Die in Kommentaren geäußerten Meinungen stimmen nicht unbedingt mit der Haltung der Redaktion überein.

  1. Abendgrün schrieb am

    Je länger ich diese Debatte und das Treiben des Herrn Dr. Morgenroth beobachte, um so mehr verfestigt sich meine Meinung dazu:

    Das Theater sollte nicht seinen Namen wechseln, das Theater sollte seinen Intendanten wechseln!

    Und zwar schleunigst, bevor es zu spät ist.

    Wir können derzeit im ganzen Land beobachten, zu was ideologisch gesteuerter Aktionismus führt: Er zerstört, er zerschlägt, er inszeniert eitle Protagonisten, die nach ihrem zerstörerischen Werk einfach weiterziehen, und nicht für ihre Taten zur Rechenschaft gezogen werden.

  2. Ferdinand B schrieb am

    Und Herr Mirko Schultze weiß, daß "in der AfD sicher nicht die klassischen Freunde des Theaters zu finden sind."

    Schon erstaunlich, was dieser Mann so über seine politischen Feinde zu berichten weiß. Oder ist das nicht schon Hass- und Hetzrede??? Ich glaube nicht, daß Herr Schultze seine Aussage mit Daten belegen kann. Soviel zum Auftreten der Vertreter sogenannter demokratischer Parteien.

  3. Abendgrün schrieb am

    In der Spielzeitvorschau des Stadttheaters Görlitz ( Intendant Willy Bodenstein ) auf die Spielzeit 1946 / 47 schreibt Dr. Scheinfuss auf dem Deckblatt folgenden Text:

    "Während der Drucklegung dieses Heftes erreicht uns die Nachricht, daß unser Theater künftig den Namen Gerhart-Hauptmann-Theater führen wird. Damit ist unser aller Wunsch erfüllt, unserer Dankbarkeit und Verehrung für den größten Dichter unserer engeren Heimat auch einen äußerlich sichtbaren Ausdruck zu verleihen. ... ( Link zur Quelle: https://www.programmhefte24.de/p/stadttheater-goerlitz-gerhart-hauptmann-theater-vorschau-spielzeit-1946-47 ).
    Wie soll denn umgegangen werden mit dem Begriff "unserer engeren Heimat", wenn doch der Begriff der Heimat derzeit mindestens als "umstritten" angesehen wird ? Wie soll denn mit der Ähnlichkeit der Umbrüche zur Zeit der Weber und heute umgegangen werden ? Gefährlich ist der Zündstoff, und die heutigen Umbrüche scheinen mit "teile und herrsche" nur noch notdürftig unter Kontrolle gehalten zu werden.

    Dr.

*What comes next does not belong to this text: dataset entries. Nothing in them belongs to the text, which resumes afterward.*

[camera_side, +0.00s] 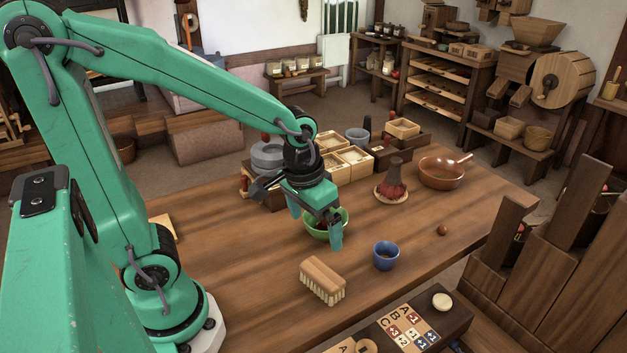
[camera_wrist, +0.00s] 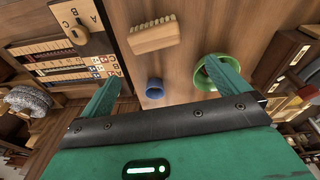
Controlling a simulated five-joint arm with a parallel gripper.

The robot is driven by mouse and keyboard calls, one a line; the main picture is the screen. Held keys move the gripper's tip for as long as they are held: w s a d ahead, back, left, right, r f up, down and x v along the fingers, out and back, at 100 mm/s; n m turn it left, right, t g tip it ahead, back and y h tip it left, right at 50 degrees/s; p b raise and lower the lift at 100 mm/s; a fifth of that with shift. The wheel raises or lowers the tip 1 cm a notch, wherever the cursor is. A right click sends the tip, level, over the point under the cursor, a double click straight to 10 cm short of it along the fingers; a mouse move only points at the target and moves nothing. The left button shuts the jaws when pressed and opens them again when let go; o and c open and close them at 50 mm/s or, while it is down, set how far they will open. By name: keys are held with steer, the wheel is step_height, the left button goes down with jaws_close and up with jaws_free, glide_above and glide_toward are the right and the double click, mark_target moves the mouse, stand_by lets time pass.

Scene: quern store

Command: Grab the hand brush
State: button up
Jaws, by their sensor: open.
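The hand brush (camera_side: 323,280) has a light wooden back and pale bristles. It lies on the table near the front edge, bristles down, in the side view. It also shows in the wrist view (camera_wrist: 154,38) near the top middle. My gripper (camera_side: 316,223) is open, with green fingers pointing down, over and in front of the green bowl (camera_side: 312,230), above and behind the brush. In the wrist view the two fingers (camera_wrist: 168,92) are spread wide, with nothing seen held between them. The brush is apart from the fingers.
A blue cup (camera_side: 386,256) stands right of the brush. A small brown ball (camera_side: 442,230), a dark red whisk-like thing (camera_side: 391,186) and a copper pan (camera_side: 442,171) lie farther right and back. Lettered boards (camera_side: 408,331) sit at the front edge. The table left of the brush is clear.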

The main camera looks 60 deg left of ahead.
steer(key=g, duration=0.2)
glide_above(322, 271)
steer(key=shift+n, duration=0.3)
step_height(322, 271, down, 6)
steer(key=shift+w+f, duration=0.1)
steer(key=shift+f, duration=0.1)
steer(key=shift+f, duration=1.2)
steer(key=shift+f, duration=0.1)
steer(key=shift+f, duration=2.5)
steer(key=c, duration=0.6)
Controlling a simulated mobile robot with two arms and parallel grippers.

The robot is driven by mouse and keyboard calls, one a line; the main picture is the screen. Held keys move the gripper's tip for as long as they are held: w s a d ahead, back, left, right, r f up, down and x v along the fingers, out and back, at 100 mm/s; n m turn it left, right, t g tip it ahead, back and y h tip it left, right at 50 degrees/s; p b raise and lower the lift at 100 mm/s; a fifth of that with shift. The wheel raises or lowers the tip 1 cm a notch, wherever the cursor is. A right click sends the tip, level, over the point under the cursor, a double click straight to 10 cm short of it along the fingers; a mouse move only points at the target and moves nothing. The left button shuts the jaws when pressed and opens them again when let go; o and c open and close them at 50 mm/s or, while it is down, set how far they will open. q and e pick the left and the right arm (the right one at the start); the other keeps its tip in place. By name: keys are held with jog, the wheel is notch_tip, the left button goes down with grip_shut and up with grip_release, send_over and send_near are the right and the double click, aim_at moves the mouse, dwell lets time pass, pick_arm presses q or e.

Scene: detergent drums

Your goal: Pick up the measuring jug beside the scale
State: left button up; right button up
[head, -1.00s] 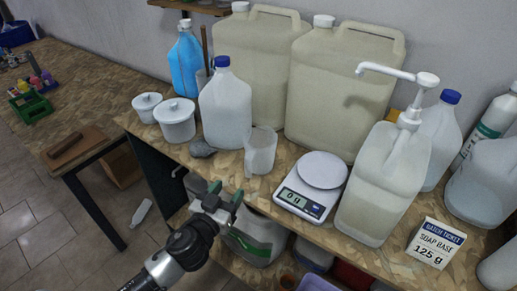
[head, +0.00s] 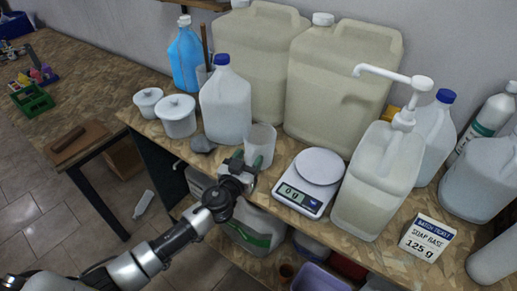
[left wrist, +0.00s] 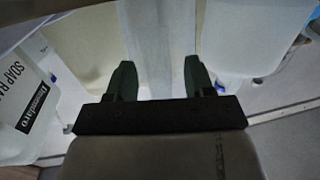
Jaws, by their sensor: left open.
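The measuring jug (head: 262,140), a translucent pale cup, stands upright on the wooden bench just left of the scale (head: 310,182), a white scale whose display appears to read 0 g. My left gripper (head: 246,159) is open at the jug's front, its dark green fingertips overlapping the jug's lower part. In the left wrist view the two fingers (left wrist: 159,68) stand apart, with a pale translucent surface, likely the jug (left wrist: 158,35), between and beyond them. I cannot tell whether they touch it. My right gripper is not in view.
Large drums (head: 342,90) stand behind. A pump bottle (head: 377,185) and a soap base card (head: 427,238) are to the right of the scale.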

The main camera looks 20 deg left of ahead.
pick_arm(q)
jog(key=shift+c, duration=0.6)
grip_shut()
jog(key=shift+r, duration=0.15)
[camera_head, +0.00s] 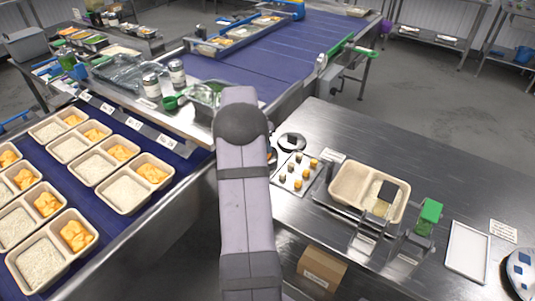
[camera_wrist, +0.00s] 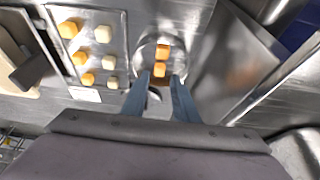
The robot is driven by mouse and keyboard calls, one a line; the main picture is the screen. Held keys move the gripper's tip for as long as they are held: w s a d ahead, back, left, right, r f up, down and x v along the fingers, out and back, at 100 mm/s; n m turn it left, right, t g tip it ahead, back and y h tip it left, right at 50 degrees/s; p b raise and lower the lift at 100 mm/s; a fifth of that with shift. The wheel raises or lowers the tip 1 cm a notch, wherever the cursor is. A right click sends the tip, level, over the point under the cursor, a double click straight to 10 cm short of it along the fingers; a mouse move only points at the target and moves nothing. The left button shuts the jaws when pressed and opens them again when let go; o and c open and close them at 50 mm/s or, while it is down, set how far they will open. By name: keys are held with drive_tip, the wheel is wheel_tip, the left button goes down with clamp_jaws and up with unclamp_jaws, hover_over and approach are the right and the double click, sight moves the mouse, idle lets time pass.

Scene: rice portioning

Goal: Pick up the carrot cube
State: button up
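Two orange carrot cubes, a farther one (camera_wrist: 163,52) and a nearer one (camera_wrist: 159,70), sit on a round metal dish (camera_wrist: 146,50) in the wrist view. My gripper (camera_wrist: 158,82) is open, with its two blue-grey fingers apart and pointing at the dish. The nearer cube appears in the gap just beyond the fingertips; I cannot tell the height between them. More orange cubes (camera_wrist: 68,29) and pale cubes (camera_wrist: 103,33) lie on a metal tray (camera_wrist: 119,58) to the left. In the head view the tray (camera_head: 284,184) shows right of my arm, which hides the gripper.
A two-compartment container (camera_head: 337,190) holding a dark block stands right of the tray, near a green-topped device (camera_head: 429,212) and a white tray (camera_head: 467,250). A blue conveyor (camera_head: 130,225) with filled containers runs at left. A metal wall (camera_wrist: 232,60) stands right of the dish.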

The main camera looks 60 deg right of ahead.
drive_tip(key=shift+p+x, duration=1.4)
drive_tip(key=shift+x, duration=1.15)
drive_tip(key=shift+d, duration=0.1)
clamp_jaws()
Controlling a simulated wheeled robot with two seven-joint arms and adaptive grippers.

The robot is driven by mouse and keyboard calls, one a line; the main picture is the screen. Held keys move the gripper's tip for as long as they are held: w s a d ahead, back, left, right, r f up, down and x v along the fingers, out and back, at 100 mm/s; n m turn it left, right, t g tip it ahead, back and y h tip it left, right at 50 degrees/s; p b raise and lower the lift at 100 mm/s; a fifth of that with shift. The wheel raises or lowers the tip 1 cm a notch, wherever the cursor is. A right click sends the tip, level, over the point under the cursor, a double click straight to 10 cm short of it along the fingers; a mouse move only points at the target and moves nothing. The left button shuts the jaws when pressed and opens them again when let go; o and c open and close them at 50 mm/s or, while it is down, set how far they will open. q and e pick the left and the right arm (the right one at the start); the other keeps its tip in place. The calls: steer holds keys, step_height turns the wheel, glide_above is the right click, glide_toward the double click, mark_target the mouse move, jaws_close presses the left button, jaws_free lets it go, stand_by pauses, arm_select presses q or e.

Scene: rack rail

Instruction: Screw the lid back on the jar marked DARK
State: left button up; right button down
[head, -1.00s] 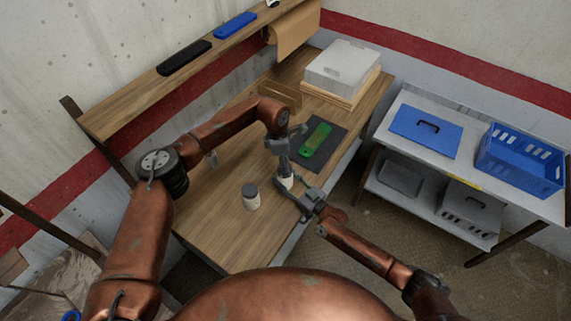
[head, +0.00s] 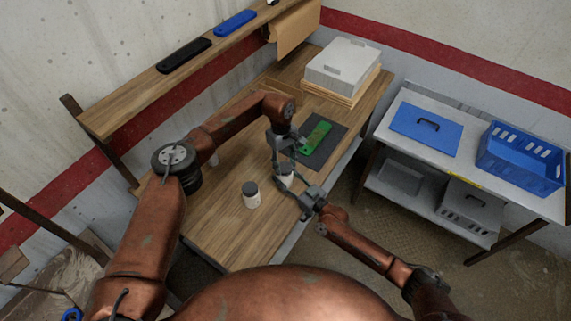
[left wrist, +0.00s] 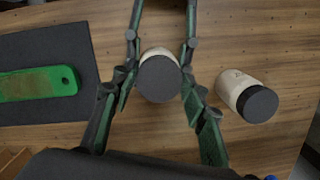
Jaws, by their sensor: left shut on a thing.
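A pale jar (head: 286,180) stands upright at the table's near edge, with a dark round lid (left wrist: 158,79) over its top. My left gripper (head: 284,153) comes down from above and is shut on this lid, one finger on each side in the left wrist view (left wrist: 159,98). My right gripper (head: 298,192) reaches in from the right at jar height, its fingers on both sides of the jar; I cannot tell if they press on it. No marking on this jar is readable. Whether the lid sits fully down is hidden.
A second pale jar (head: 251,199) with a dark lid stands to the left; its small marking is unreadable. A green bar (head: 316,137) lies on a dark mat (head: 326,152) behind. A grey box (head: 343,64) is at the back.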

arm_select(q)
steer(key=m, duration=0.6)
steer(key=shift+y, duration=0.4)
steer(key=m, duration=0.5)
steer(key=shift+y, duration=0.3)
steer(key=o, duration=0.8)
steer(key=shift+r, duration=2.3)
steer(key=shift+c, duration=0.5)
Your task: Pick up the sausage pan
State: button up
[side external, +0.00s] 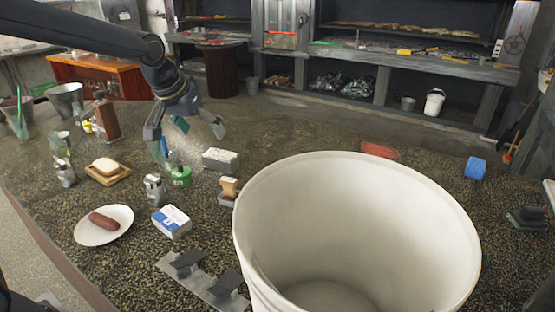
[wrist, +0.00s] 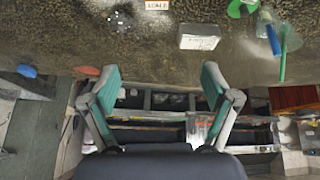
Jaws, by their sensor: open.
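A brown sausage (side external: 103,221) lies on a round white dish (side external: 92,238) at the left front of the counter in the side view. The dish looks like a shallow plate or pan; I see no handle on it. My gripper (side external: 186,130) is open and empty, up and to the right of the dish, above the counter's far part. Its two teal fingers also show spread apart in the wrist view (wrist: 160,85), with nothing between them. The sausage and its dish are not in the wrist view.
A large white bucket (side external: 455,225) fills the right front. Near the dish stand a blue-and-white box (side external: 171,222), a metal lighter-like item (side external: 155,190), a green can (side external: 181,177) and bread on a board (side external: 107,168). Counter right of the dish is partly clear.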

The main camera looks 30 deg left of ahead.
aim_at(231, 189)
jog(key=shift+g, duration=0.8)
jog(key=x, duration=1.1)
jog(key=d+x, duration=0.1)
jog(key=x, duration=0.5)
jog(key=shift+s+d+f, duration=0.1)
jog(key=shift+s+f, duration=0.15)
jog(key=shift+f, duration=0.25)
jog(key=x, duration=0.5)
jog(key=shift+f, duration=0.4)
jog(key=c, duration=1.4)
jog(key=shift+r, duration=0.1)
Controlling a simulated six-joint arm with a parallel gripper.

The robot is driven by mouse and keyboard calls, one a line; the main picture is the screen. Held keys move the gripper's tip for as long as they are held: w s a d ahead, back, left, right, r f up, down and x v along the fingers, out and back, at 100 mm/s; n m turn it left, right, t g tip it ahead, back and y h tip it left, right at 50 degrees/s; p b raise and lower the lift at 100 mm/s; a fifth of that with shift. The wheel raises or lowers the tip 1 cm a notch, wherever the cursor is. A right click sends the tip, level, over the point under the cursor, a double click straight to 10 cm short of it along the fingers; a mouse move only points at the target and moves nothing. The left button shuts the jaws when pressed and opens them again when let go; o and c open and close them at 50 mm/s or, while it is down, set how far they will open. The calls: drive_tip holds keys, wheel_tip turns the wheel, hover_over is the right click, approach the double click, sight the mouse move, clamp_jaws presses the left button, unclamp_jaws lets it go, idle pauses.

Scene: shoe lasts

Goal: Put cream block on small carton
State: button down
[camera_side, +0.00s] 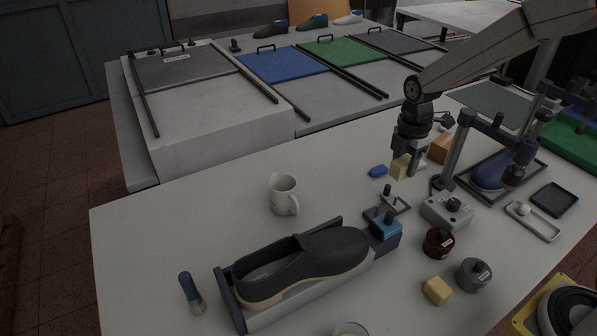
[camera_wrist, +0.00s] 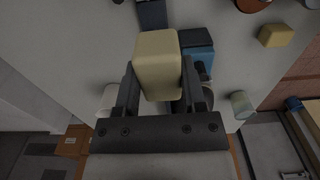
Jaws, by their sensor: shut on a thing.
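The cream block (camera_side: 400,168) is between the fingers of my gripper (camera_side: 407,157) in the side view. The wrist view shows the cream block (camera_wrist: 158,58) large, with a finger of my gripper (camera_wrist: 158,92) on each side, shut on it. The block is low over the table; I cannot tell whether its underside touches the surface. The small carton (camera_side: 440,147), an orange-brown box, stands on the table just right of my gripper and behind it, partly hidden by the gripper and arm. The block is apart from the carton.
A blue piece (camera_side: 378,171) lies just left of the block. A clamp frame (camera_side: 458,150) stands close on the right. A grey switch box (camera_side: 447,211), a dark shoe (camera_side: 300,262), a mug (camera_side: 284,194) and a yellow block (camera_side: 437,290) are nearer the camera.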

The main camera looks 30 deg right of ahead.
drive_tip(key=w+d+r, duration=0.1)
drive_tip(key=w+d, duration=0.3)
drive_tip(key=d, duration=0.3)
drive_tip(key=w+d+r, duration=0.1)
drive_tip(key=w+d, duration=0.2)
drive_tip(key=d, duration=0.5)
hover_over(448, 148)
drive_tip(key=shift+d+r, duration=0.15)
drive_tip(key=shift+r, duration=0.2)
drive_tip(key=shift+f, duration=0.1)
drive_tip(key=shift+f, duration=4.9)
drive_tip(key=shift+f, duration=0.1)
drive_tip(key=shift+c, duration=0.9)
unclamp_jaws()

Scheinfuss schrieb 1946 weiter "... Darüber hinaus verpflichtet aber der klingende Name ( Gerhart Hauptmann Anmerkung des Kommentators ) Görlitz und sein Theater zu einem ständig steigenden künstlerischen Niveau. Die Arbeit dafür sei unser Dank an den Dichter Gerhart Hauptmann."

    Was soll denn Dr. Morgenroth mit diesem Grundmotto anfangen ? Wie soll er damit umgehen, wenn er sich doch anscheinend viel mehr als politischen Aktivisten denn als Bewahrer der Schauspielkunst zu sehen scheint ? Die Aufführungen der bisherigen Morgenroth-Ära sprechen Bände!

    Ist es da nicht nur allzu menschlich und verständlich, wenn Herr Dr. Morgenroth nach einer Befreiung aus dieser, ihm fremden und ihn beengenden Bürde des Bewahrens sucht ? Was ist da naheliegender, als den alten Zopf einfach abzuschneiden, den belastenden Namen, mit dem soviel Gewicht, künstlerische Leistung und Wucht aus alter Zeit verbunden sind, einfach mit einer kessen Finte zu entsorgen ?
    Betrachtet man die Artikel in den Gazetten und die verschiedenen Interviews die Dr. Morgenroth zu seiner Initiative gegeben hat, so beschleicht zumindest den Kommentator der Eindruck, dass Herr Dr. Morgenroth sich selbst und seiner Aktion nicht so sicher ist. Er scheint zwischen der Idee die Aktion als genialen PR-Gag ( "Move" wie er es nennt ) zu verkaufen, und dem tatsächlichen Ansinnen, den belastenden Theaternamen zu entsorgen hin und hergerissen zu sein.
    Mirko Schultze meint, dass der Name des Theaters nicht handelbar sei. Ich denke mal, dass Mirko Schultze sich da irrt, denn, wie wir sehen, der Name ist bereits handelbar. Zu welchem Abschluss dieser Handel führen wird, das wissen wir allerdings noch nicht. Wir können nur den Schaden sehen, der bereits angerichtet ist, denn die "Axt" wurde bereits wieder an die Wurzeln der Menschen / Bürger angelegt!